- [Stated exercise] Every line of the material is to be quoted verbatim, minus the pictures.
........
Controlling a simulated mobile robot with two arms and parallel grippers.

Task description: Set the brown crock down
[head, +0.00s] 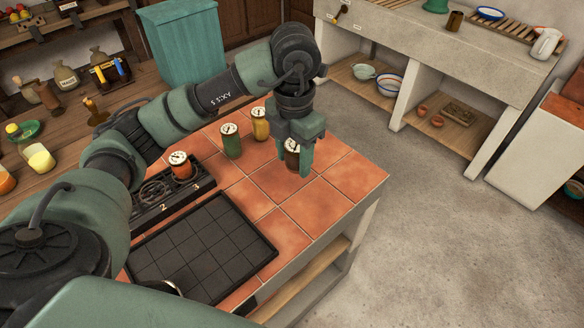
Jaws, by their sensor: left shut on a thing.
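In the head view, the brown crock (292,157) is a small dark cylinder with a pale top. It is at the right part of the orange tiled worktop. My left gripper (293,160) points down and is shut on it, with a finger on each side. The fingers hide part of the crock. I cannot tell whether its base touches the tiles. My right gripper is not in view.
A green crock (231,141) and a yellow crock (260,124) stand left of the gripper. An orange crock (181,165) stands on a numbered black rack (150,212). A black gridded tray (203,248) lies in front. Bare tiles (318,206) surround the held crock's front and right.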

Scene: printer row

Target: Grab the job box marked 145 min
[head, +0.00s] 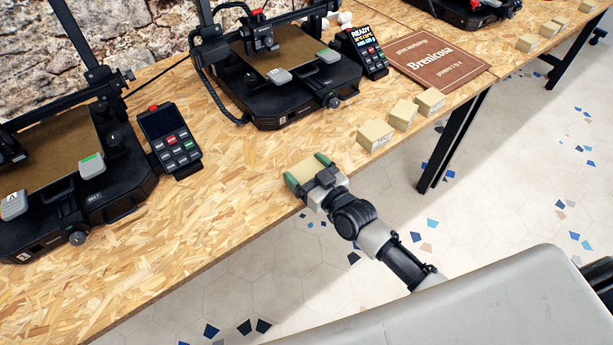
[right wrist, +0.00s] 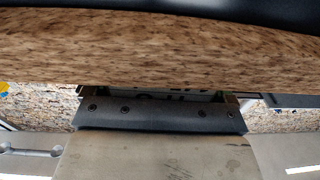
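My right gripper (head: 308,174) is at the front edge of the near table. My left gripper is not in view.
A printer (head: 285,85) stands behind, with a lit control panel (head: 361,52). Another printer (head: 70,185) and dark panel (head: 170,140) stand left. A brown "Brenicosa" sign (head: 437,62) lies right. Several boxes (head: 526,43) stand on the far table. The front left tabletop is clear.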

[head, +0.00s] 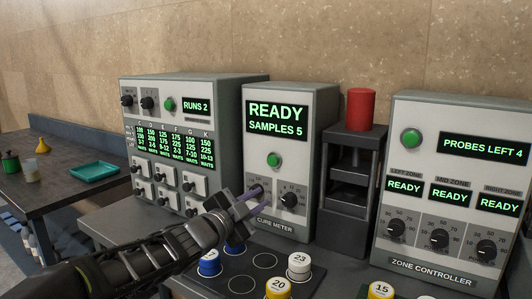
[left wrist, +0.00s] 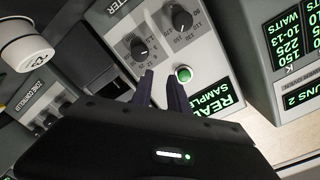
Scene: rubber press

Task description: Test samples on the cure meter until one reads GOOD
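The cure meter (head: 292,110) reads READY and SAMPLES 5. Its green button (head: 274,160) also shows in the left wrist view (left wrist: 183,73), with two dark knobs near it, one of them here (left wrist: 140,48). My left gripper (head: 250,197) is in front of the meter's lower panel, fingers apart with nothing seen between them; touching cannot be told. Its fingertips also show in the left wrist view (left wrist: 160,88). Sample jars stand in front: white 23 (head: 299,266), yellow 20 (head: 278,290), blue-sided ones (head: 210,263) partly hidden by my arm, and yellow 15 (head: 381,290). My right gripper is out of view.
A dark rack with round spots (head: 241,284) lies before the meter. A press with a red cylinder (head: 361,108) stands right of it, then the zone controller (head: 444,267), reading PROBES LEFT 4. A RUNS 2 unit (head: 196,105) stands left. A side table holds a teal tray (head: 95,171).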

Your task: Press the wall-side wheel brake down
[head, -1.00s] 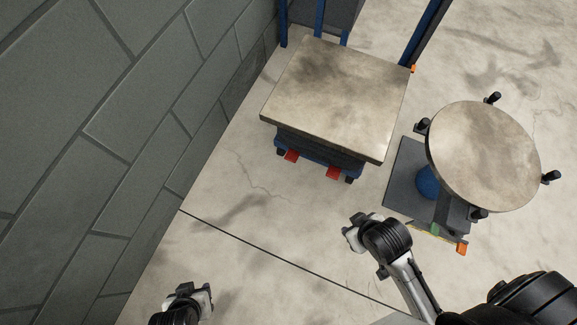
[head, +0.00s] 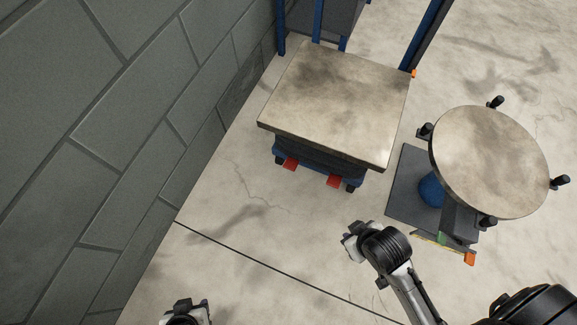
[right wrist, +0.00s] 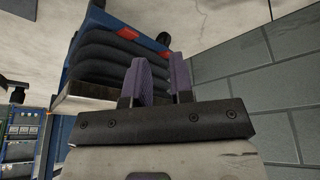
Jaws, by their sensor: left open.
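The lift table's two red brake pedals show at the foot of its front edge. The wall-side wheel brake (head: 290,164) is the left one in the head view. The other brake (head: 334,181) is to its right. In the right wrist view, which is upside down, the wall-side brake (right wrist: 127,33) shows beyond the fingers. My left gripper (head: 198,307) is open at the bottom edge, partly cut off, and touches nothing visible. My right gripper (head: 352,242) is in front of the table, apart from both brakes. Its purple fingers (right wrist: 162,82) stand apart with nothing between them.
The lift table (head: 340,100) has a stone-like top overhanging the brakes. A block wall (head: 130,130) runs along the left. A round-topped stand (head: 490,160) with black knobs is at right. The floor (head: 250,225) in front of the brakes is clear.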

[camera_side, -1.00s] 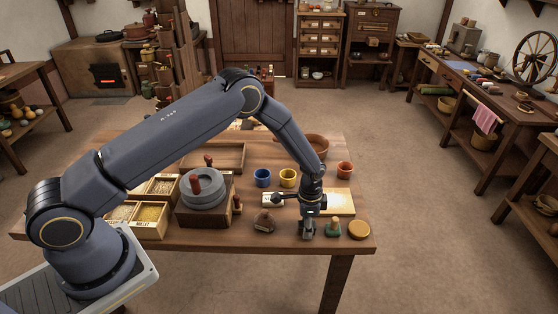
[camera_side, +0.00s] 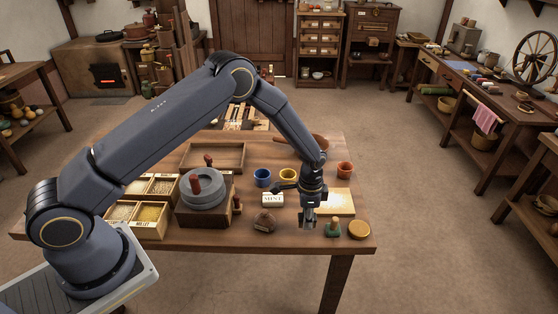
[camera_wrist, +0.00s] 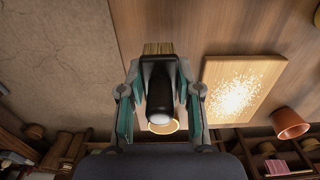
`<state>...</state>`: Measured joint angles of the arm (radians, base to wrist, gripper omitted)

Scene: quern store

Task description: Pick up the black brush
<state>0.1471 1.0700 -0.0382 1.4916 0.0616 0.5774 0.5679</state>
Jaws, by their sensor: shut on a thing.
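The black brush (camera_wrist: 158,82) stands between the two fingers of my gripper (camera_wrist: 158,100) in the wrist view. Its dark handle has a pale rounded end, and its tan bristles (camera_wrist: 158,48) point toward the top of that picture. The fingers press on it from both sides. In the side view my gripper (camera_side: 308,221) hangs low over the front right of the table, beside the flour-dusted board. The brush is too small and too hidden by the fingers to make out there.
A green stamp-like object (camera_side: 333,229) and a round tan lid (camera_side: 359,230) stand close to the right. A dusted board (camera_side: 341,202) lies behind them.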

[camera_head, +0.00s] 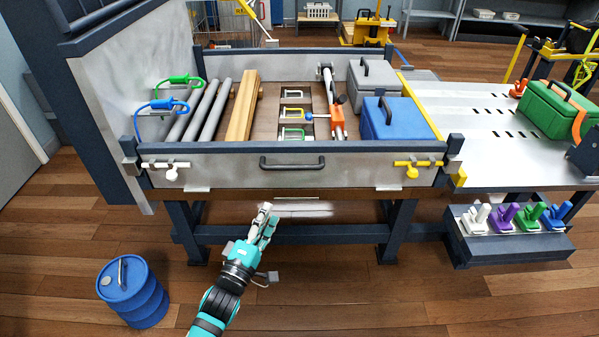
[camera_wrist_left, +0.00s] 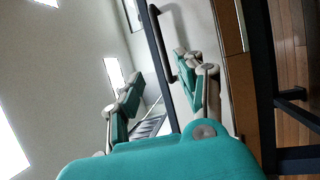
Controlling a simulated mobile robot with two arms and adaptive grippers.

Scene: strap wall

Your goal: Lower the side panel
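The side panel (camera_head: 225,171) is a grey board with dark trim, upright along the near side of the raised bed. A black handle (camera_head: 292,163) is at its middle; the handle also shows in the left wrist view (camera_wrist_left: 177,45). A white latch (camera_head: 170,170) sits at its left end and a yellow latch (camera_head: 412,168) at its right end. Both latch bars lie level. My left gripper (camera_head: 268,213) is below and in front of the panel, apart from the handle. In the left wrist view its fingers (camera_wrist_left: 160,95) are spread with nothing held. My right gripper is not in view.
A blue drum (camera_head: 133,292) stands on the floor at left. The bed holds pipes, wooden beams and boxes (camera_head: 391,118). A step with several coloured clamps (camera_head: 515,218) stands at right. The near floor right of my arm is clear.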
........
- [Result of the exercise]
Controlling a simulated mobile robot with two arms and parallel grippers.

Task description: Set the brown crock down
[head, +0.00s] 
Jaws, by their sensor: left shut on a thing.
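In the head view, the brown crock (292,157) is a small dark cylinder with a pale top. It is at the right part of the orange tiled worktop. My left gripper (293,160) points down and is shut on it, with a finger on each side. The fingers hide part of the crock. I cannot tell whether its base touches the tiles. My right gripper is not in view.
A green crock (231,141) and a yellow crock (260,124) stand left of the gripper. An orange crock (181,165) stands on a numbered black rack (150,212). A black gridded tray (203,248) lies in front. Bare tiles (318,206) surround the held crock's front and right.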

Scene: printer row

Target: Grab the job box marked 145 min
[head, +0.00s] 
[right wrist, +0.00s] 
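My right gripper (head: 308,174) is at the front edge of the near table. My left gripper is not in view.
A printer (head: 285,85) stands behind, with a lit control panel (head: 361,52). Another printer (head: 70,185) and dark panel (head: 170,140) stand left. A brown "Brenicosa" sign (head: 437,62) lies right. Several boxes (head: 526,43) stand on the far table. The front left tabletop is clear.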

[head, +0.00s] 
[left wrist, +0.00s] 
Scene: rubber press

Task description: Test samples on the cure meter until one reads GOOD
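The cure meter (head: 292,110) reads READY and SAMPLES 5. Its green button (head: 274,160) also shows in the left wrist view (left wrist: 183,73), with two dark knobs near it, one of them here (left wrist: 140,48). My left gripper (head: 250,197) is in front of the meter's lower panel, fingers apart with nothing seen between them; touching cannot be told. Its fingertips also show in the left wrist view (left wrist: 160,88). Sample jars stand in front: white 23 (head: 299,266), yellow 20 (head: 278,290), blue-sided ones (head: 210,263) partly hidden by my arm, and yellow 15 (head: 381,290). My right gripper is out of view.
A dark rack with round spots (head: 241,284) lies before the meter. A press with a red cylinder (head: 361,108) stands right of it, then the zone controller (head: 444,267), reading PROBES LEFT 4. A RUNS 2 unit (head: 196,105) stands left. A side table holds a teal tray (head: 95,171).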

Your task: Press the wall-side wheel brake down
[head, -1.00s] 
[head, +0.00s] 
[right wrist, +0.00s] 
Jaws, by their sensor: left open.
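The lift table's two red brake pedals show at the foot of its front edge. The wall-side wheel brake (head: 290,164) is the left one in the head view. The other brake (head: 334,181) is to its right. In the right wrist view, which is upside down, the wall-side brake (right wrist: 127,33) shows beyond the fingers. My left gripper (head: 198,307) is open at the bottom edge, partly cut off, and touches nothing visible. My right gripper (head: 352,242) is in front of the table, apart from both brakes. Its purple fingers (right wrist: 162,82) stand apart with nothing between them.
The lift table (head: 340,100) has a stone-like top overhanging the brakes. A block wall (head: 130,130) runs along the left. A round-topped stand (head: 490,160) with black knobs is at right. The floor (head: 250,225) in front of the brakes is clear.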

[camera_side, -1.00s] 
[camera_side, +0.00s] 
[camera_wrist, +0.00s] 
`<state>...</state>`: Measured joint angles of the arm (radians, base to wrist, gripper omitted)

Scene: quern store

Task description: Pick up the black brush
<state>0.1471 1.0700 -0.0382 1.4916 0.0616 0.5774 0.5679</state>
Jaws, by their sensor: shut on a thing.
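The black brush (camera_wrist: 158,82) stands between the two fingers of my gripper (camera_wrist: 158,100) in the wrist view. Its dark handle has a pale rounded end, and its tan bristles (camera_wrist: 158,48) point toward the top of that picture. The fingers press on it from both sides. In the side view my gripper (camera_side: 308,221) hangs low over the front right of the table, beside the flour-dusted board. The brush is too small and too hidden by the fingers to make out there.
A green stamp-like object (camera_side: 333,229) and a round tan lid (camera_side: 359,230) stand close to the right. A dusted board (camera_side: 341,202) lies behind them.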

[camera_head, +0.00s] 
[camera_wrist_left, +0.00s] 
Controlling a simulated mobile robot with two arms and adaptive grippers.

Scene: strap wall

Your goal: Lower the side panel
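The side panel (camera_head: 225,171) is a grey board with dark trim, upright along the near side of the raised bed. A black handle (camera_head: 292,163) is at its middle; the handle also shows in the left wrist view (camera_wrist_left: 177,45). A white latch (camera_head: 170,170) sits at its left end and a yellow latch (camera_head: 412,168) at its right end. Both latch bars lie level. My left gripper (camera_head: 268,213) is below and in front of the panel, apart from the handle. In the left wrist view its fingers (camera_wrist_left: 160,95) are spread with nothing held. My right gripper is not in view.
A blue drum (camera_head: 133,292) stands on the floor at left. The bed holds pipes, wooden beams and boxes (camera_head: 391,118). A step with several coloured clamps (camera_head: 515,218) stands at right. The near floor right of my arm is clear.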

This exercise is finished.